This is the fourth part in a series where the Sand Mountain Reporter’s Sports Editor, Ron Balaskovitz, attempts to take on the hardest holes at each of the area’s five golf courses.
Located just outside of downtown Albertville, Big Spring Lake is a rolling, tree-lined golf course that requires accuracy both off the tee and on approach shots to the green, with trees lining the fairways on over half the holes, and small, sloped greens that make second shots a challenge.
Measuring in at 6,108 yards from the back tees and with no bunkers on the course (Sidebar, but the irony of living in a region called Sand Mountain and three of the five courses not having sand traps on them is not lost on me), Big Spring Lake does not require you to be a long hitter to take the course on, but places a premium on hitting the ball straight, and then testing your putting with smooth greens that feature plenty of slope despite their small size.
“What really makes Big Spring Lake unique is the size of the greens,” new course General Manager Marsh Mundee said of the course. “There’s not much there, so you have to be precise in your approach shots.”
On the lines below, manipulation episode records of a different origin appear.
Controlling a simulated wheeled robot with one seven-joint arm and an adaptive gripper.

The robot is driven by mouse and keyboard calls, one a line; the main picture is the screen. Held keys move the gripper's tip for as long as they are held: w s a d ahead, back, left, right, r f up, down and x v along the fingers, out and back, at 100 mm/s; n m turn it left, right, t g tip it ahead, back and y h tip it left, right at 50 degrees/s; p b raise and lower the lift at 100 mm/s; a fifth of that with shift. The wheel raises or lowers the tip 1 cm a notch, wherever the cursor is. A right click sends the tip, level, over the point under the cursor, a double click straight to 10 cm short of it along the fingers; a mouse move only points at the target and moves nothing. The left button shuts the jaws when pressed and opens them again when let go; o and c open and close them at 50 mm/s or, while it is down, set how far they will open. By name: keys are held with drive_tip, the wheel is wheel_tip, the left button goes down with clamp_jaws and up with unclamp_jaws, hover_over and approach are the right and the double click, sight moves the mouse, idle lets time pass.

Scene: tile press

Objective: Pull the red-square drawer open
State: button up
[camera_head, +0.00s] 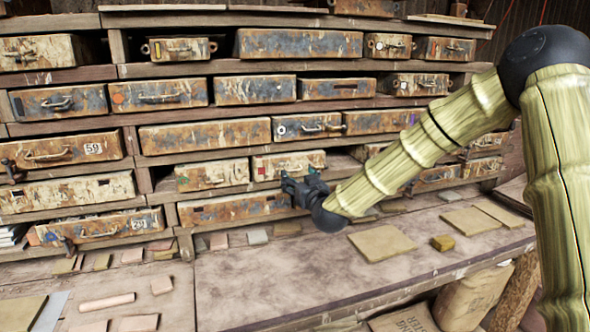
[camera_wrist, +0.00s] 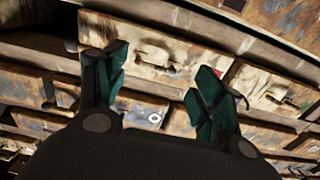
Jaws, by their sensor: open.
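The red-square drawer (camera_head: 290,163) is a rusty cream drawer in the middle of the rack, with a small red mark at its left end. In the wrist view, which looks upside down, this drawer (camera_wrist: 130,40) lies beyond my fingertips, its red mark near the right finger. Its handle (camera_wrist: 155,52) appears between the two fingers in that picture. My gripper (camera_head: 300,178) is open and empty in front of the drawer; it also shows in the wrist view (camera_wrist: 162,62). I cannot tell how far the fingertips are from the handle. The drawer looks shut.
A green-marked drawer (camera_head: 212,175) sits left of it and a rusty wide drawer (camera_head: 235,209) lies below. A white-circle drawer (camera_head: 308,125) is above. The workbench (camera_head: 255,290) in front holds loose tiles (camera_head: 382,243) and has bare space at its middle.

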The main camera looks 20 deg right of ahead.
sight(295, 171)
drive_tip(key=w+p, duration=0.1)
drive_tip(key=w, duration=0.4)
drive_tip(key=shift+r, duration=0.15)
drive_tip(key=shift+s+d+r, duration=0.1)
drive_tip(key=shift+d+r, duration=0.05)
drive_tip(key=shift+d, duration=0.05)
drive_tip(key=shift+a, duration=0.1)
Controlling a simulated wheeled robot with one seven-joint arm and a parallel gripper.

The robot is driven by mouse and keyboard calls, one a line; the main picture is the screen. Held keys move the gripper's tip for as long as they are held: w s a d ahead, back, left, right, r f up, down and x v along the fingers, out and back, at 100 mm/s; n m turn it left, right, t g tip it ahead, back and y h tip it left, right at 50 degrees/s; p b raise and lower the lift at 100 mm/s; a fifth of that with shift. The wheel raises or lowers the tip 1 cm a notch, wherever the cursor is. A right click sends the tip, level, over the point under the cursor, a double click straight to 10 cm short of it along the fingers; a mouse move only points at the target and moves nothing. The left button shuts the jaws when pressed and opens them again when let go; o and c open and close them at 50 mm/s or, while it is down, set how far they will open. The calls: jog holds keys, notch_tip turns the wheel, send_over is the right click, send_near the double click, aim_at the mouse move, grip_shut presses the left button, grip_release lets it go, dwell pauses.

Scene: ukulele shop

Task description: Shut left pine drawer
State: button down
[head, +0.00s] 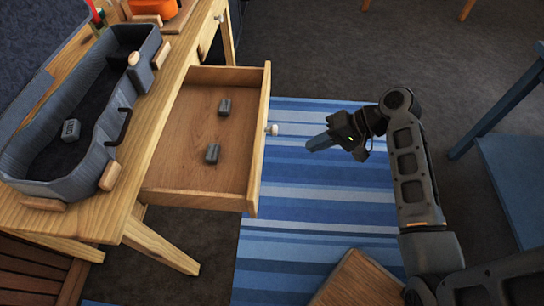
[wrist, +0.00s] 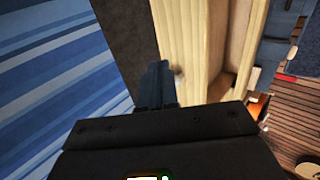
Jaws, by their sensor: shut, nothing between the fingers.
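The open pine drawer (head: 180,165) is pulled well out of the desk toward the right in the head view. A pale round knob (head: 272,129) sits on its front panel. Two small dark grey blocks (head: 224,106) (head: 212,153) lie inside it. My gripper (head: 312,144) is shut and empty, a short way right of the knob, its fingers pointing at the drawer front. In the wrist view the shut fingers (wrist: 155,78) show before the pale drawer front (wrist: 187,40). The knob is partly hidden behind them, and I cannot tell whether they touch it.
The wooden desk (head: 150,120) carries a grey ukulele-shaped tray (head: 95,155) with a small grey block inside. Another drawer knob (head: 219,18) shows farther back. A striped blue rug (head: 310,200) covers the floor, with a wooden box or stool (head: 358,280) below and blue furniture (head: 515,165) at right.

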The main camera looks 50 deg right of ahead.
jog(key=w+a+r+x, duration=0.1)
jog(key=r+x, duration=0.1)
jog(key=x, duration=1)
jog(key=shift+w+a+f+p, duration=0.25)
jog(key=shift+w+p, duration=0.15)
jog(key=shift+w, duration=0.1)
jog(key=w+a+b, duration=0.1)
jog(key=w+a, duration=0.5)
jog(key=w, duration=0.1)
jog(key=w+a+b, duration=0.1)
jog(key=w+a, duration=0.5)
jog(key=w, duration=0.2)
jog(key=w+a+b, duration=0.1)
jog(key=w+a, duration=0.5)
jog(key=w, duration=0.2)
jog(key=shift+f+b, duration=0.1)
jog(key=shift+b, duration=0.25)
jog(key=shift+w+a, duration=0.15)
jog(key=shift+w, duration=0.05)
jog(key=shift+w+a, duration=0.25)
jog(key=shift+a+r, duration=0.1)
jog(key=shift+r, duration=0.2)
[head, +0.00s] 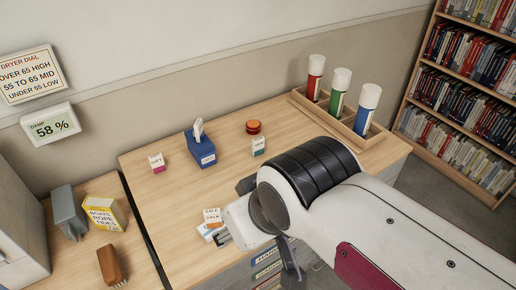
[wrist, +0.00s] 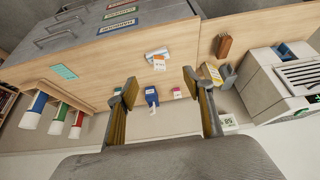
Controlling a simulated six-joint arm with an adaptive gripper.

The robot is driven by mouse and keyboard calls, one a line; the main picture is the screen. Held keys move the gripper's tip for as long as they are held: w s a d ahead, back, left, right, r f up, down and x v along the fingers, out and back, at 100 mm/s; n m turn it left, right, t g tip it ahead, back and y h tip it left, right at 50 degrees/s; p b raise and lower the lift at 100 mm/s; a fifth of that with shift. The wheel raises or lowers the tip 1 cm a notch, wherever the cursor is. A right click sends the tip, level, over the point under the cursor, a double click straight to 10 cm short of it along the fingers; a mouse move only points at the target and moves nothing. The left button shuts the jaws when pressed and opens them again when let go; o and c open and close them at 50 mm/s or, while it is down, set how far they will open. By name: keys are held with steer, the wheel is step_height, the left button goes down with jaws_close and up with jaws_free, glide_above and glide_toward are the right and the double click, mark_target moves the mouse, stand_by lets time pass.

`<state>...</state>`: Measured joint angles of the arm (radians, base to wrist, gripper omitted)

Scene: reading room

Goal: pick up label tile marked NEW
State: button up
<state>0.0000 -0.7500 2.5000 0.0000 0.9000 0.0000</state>
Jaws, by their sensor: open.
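Small label tiles stand on the wooden desk (head: 170,215). One has a magenta base (head: 157,162) and stands at the left; it also shows in the wrist view (wrist: 177,93). One has a green base (head: 259,146) near the back. An orange-lettered tile (head: 212,215) seems to read SALE; it also shows in the wrist view (wrist: 159,64). I cannot read NEW on any tile. My gripper (wrist: 160,80) is open and empty above the desk, its fingers spread wide. In the head view my arm mostly hides it.
A blue box (head: 202,150) and a red round tin (head: 253,127) stand at the back. A wooden rack (head: 298,98) holds three capped tubes at the right. A brush (head: 111,266) and a yellow box (head: 105,217) are on the left table. Bare desk lies front left.

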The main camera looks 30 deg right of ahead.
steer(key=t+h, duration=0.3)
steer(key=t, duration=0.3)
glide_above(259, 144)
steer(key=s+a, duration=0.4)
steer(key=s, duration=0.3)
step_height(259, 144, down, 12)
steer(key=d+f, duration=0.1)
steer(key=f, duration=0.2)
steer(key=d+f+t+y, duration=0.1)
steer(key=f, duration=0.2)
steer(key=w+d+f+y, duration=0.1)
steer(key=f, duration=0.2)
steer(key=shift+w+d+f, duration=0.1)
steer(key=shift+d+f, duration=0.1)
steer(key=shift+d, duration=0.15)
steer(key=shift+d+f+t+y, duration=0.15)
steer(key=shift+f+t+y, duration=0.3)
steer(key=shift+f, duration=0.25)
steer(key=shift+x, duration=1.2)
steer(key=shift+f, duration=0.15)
Hole 2, 410 yards, No. 1 handicap hole
The second hole at Big Spring Lake plays as the longest Par 4 on the course, and with a tree-lined right side, is a frightening tee-shot for those who might slice the ball or play a fade, especially when you add in the handful of trees down the left side that take away a possible bail out area. From there, the fairway goes gently uphill to one of the larger greens on the course, that features a back to front slope that gets steeper the closer you get to the front left edge and is guarded by trees to the left side of the green.
Lucky for me, I tend to draw the ball of the tee, placing my drive right in the middle of the fairway and 147 yards from the hole, and leaving me a 9-iron approach in. With a back left pin position, my approach found the middle of the right side of the green, leaving me around 30 feet to the hole and an uphill put that broke about two feet to the left. A good lag left it inside of a foot, and a tap-in for a routine par.
Hole 15, 154 yards, No. 3 handicap hole
Four courses in and we finally have our first Par 3 the series. While the scorecard reads 154 from the back tees, on this particular day the tees were pushed as far back as they can go and my rangefinder saying it was playing 171 yards, while slightly uphill and into a breeze. What makes 15 a challenging shot, is that like almost every hole on the back nine to this point, it is tree lined. Hole 15 features a tight chute from the tee to the green that leaves almost no room to draw or fade the ball in, and leads to a green that is slightly crowned in each direction, sending mishits careening away from the putting surface.
Playing 171 yards and slightly into the wind, I elected for the wrong club, pulling out a 7-iron that I struck well, but was hit by a wall of wind on the way and came up around 10 yards short of the green, a bad spot to be with a front pin location on the crowned surface. An OK chip shot settled about 10 feet past the hole, leaving me a slightly downhill, slight left-to-right breaking putt that I left on the front lip, settling for a bogey four.
Hole 17, 293 yards, No. 2 handicap hole
Ask any worker or frequent player of Big Spring Lake where the round stands out and it’s holes 16, 17, and 18, or as locals call it, “The Loop.”
“What really makes or breaks your round here is 16, 17, and 18,” Mundee added. “All three of them go over the water, it’s not a lot of length, but it requires precision.”
Hole 17 plays as the toughest of those three closing holes, despite measuring in at less than 300 yards. The first two shots on the hole are as difficult and as tempting as any on the course. The pond ahead sits about 220 yards away from the back tees, and long hitters could try and clear the pond at around 280 yards, but there’s OB right and long of the green. For those who lay up short of the pond, it requires distance control and accuracy. Houses line the right side of the fairway, and you can only hit your drive about 200 yards before a steep hill of fairway leads down the pond. The closer you get to the water, the more awkward your stance is for your second shot, while leaving it farther back off the tee gives you a flatter lie, but a longer shot over the water, which leads to a relatively simple green that gently slopes from back to front.
With the tee slightly elevated and wind at my back, I opted for a 6-iron for my drive, placing it in the left side of the fairway, and giving me a second shot from 97 yards where the ball was above my feet and sloping down towards the water. But a solid gap wedge put me less than six inches over the green on the back fringe, where a lag putt to two feet led to a tap-in four and another par.
For the three hardest holes on the course: Three fours for two pars and a bogey on the way to a round of 78.
Big Spring Lake is open year-round and features a putting green as well as a 200-yard practice hole. The course also features a full-service pro shop with new clubs, balls, and apparel available, as well as a banquet hall, deck overlooking The Loop, and a lounge that features food and a full bar. For more information, call the pro shop at 256-878-4403.
EDITOR’S NOTE: At the moment, Big Spring Lake has two temporary greens on holes 11 and 13 as part of an on-going restoration and improvement of the course.